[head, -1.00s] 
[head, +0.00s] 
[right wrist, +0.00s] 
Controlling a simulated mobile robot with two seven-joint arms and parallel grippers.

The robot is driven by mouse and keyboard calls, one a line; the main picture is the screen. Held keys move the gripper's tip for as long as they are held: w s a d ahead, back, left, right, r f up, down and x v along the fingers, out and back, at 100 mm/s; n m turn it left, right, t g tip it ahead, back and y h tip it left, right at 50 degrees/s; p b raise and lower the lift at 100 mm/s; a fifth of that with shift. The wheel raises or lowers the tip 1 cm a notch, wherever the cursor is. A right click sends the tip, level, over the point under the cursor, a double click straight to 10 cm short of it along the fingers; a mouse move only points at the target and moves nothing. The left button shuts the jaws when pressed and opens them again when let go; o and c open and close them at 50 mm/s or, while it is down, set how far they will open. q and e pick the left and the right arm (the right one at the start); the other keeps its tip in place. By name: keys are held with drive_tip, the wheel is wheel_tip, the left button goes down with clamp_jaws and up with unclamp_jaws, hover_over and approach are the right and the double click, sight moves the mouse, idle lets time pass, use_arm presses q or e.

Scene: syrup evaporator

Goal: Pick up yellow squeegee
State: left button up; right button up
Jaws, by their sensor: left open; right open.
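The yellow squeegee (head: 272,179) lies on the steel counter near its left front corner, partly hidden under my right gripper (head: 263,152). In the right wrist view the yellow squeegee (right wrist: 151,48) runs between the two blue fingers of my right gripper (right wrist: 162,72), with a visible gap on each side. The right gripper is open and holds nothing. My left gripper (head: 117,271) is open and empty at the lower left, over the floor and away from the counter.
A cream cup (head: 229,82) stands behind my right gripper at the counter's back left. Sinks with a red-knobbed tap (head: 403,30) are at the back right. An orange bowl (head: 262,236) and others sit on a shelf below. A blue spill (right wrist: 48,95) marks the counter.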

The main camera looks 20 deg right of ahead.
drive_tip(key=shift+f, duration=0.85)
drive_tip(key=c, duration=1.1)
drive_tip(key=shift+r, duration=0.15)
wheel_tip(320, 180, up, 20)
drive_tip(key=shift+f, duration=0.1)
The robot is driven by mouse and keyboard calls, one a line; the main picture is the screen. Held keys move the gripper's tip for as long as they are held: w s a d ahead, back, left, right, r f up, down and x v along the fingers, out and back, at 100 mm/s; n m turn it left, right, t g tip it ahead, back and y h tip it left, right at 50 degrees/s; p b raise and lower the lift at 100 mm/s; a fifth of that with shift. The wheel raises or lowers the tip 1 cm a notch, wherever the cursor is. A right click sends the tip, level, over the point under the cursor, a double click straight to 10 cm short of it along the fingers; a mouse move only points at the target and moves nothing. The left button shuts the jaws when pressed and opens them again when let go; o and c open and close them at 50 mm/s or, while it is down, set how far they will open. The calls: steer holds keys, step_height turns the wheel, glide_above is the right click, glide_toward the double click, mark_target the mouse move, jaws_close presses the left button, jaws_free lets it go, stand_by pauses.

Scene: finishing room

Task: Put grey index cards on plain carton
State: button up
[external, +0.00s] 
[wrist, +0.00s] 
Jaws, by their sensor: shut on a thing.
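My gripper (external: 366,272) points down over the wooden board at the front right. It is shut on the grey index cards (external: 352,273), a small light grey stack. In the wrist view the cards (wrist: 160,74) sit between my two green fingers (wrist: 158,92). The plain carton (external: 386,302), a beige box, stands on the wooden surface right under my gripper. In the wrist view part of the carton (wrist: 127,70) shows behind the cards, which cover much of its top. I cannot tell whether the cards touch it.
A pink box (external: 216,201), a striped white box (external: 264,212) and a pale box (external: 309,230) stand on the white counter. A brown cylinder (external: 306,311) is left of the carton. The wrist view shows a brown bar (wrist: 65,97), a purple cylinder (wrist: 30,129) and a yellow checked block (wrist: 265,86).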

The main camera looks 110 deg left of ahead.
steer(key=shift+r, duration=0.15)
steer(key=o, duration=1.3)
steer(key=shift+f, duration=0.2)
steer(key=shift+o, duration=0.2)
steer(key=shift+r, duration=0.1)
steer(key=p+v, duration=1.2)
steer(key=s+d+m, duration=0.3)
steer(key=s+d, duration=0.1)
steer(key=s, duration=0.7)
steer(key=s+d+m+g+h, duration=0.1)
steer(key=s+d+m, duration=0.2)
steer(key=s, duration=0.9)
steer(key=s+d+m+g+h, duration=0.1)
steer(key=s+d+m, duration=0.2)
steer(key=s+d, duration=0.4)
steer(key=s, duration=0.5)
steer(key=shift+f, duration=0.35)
○ ○ ○
> [Work to be completed]: From the data above, copy each line that holds "State".

> [Answer to the exercise]:
State: left button up; right button up
State: button up

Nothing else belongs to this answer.